- **WORK REQUIRED**:
Quote verbatim every line from the line containing "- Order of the" to the line containing "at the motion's", inclusive of both, and no other line.

- **SUPPLIED RECORDS**:
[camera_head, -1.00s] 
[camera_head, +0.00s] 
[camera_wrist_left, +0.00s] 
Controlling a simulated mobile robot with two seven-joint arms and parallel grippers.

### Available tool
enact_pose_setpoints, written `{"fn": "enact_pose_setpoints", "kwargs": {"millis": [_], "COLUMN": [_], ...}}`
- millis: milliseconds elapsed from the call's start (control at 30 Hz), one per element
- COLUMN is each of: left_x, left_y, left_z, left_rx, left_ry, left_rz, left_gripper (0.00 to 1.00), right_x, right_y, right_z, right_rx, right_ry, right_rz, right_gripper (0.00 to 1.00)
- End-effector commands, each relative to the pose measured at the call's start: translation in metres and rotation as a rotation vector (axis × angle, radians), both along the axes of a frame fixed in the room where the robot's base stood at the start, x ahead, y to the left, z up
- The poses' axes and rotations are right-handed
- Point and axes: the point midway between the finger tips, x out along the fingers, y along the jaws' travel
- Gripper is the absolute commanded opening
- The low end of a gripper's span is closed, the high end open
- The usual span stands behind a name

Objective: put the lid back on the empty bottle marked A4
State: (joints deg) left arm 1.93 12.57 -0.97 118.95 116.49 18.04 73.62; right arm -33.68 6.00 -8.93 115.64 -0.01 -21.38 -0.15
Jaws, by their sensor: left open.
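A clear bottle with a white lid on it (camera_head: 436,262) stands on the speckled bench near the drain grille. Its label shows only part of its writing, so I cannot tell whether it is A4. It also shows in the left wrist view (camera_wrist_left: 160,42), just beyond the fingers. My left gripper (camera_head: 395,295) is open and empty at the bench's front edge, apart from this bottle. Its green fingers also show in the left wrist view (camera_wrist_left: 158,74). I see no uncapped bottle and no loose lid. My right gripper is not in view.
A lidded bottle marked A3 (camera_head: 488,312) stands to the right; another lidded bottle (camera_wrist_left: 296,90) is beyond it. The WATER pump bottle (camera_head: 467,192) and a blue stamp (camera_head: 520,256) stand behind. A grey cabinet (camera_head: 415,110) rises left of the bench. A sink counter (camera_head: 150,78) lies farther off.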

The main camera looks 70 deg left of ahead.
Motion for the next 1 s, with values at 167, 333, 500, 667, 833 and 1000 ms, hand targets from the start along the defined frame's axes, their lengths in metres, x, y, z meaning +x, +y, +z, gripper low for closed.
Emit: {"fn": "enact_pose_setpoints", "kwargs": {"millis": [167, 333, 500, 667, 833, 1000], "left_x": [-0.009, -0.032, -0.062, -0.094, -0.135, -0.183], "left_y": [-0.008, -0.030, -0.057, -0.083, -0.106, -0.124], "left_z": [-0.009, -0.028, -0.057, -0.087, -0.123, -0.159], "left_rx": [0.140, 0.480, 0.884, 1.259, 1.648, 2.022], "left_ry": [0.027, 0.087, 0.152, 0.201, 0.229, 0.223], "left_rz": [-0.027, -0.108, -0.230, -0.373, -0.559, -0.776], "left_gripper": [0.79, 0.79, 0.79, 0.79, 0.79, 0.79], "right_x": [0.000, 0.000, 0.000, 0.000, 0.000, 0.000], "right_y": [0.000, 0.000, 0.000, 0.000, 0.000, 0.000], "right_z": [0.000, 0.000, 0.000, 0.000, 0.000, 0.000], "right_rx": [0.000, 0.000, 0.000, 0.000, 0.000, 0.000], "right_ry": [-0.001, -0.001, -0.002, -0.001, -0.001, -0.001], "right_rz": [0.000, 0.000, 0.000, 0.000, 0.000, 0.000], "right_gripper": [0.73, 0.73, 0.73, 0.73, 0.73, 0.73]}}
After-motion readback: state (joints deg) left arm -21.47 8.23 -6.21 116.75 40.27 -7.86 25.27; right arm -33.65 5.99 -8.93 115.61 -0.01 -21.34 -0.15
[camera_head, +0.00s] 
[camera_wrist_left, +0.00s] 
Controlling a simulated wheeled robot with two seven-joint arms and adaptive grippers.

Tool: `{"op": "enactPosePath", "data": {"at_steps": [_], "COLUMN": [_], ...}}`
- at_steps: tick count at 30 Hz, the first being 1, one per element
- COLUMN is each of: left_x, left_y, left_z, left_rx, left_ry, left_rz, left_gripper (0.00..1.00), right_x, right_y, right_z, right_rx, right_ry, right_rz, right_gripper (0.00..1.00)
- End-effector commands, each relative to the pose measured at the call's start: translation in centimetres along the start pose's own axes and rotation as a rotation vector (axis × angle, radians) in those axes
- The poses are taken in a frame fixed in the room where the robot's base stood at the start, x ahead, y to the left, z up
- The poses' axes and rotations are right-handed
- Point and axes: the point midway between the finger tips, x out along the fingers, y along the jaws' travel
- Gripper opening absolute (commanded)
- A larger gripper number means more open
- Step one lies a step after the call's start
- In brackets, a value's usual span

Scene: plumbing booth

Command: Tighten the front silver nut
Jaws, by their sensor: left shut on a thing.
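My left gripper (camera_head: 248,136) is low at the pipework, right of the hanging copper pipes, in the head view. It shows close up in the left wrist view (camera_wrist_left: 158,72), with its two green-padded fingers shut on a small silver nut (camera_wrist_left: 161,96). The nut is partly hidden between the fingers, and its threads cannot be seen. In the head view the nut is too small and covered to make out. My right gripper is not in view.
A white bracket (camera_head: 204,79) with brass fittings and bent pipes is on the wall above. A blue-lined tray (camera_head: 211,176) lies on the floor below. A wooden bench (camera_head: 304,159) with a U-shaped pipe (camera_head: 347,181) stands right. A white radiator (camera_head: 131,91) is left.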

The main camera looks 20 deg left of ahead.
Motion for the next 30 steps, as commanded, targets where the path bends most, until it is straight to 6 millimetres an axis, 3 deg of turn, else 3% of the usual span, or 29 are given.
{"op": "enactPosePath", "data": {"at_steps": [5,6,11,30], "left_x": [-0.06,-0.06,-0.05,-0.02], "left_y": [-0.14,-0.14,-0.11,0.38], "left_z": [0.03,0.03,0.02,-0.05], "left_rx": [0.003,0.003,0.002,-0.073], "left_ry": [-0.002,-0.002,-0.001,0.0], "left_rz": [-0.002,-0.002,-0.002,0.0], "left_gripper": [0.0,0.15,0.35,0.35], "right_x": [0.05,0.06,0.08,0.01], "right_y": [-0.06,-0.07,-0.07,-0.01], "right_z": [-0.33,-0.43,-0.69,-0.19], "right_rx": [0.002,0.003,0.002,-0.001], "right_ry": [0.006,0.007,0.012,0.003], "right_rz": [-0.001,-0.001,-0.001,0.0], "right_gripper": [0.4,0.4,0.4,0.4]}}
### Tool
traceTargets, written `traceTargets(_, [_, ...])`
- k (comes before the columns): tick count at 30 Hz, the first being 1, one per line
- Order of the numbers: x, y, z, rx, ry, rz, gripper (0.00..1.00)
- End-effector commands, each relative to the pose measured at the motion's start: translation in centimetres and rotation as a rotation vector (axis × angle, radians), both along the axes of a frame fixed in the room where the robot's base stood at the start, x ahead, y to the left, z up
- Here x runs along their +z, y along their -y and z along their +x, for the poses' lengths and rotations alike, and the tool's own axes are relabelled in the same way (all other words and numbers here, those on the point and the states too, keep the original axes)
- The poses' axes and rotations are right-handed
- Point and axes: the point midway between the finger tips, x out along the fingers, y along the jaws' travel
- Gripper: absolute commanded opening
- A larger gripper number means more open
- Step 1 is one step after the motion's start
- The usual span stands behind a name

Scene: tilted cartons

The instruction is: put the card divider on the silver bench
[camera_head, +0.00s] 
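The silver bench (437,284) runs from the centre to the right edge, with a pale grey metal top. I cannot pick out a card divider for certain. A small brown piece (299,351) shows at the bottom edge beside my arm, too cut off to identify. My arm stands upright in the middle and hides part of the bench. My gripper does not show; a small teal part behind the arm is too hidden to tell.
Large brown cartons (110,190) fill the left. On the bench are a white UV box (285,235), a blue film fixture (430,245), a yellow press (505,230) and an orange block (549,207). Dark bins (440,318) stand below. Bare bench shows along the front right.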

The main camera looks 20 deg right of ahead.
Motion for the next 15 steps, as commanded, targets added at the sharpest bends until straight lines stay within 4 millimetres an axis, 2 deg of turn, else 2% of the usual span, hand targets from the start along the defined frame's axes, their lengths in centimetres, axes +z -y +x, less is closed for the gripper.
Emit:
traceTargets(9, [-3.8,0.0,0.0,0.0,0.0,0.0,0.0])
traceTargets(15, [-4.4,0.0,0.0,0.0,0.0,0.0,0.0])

- **REPLY**:
- Order of the numbers: x, y, z, rx, ry, rz, gripper (0.00..1.00)
- End-effector commands, each relative to the pose measured at the motion's start: translation in centimetres and rotation as a rotation vector (axis × angle, radians), both along the axes of a frame fixed in the room where the robot's base stood at the start, x ahead, y to the left, z up

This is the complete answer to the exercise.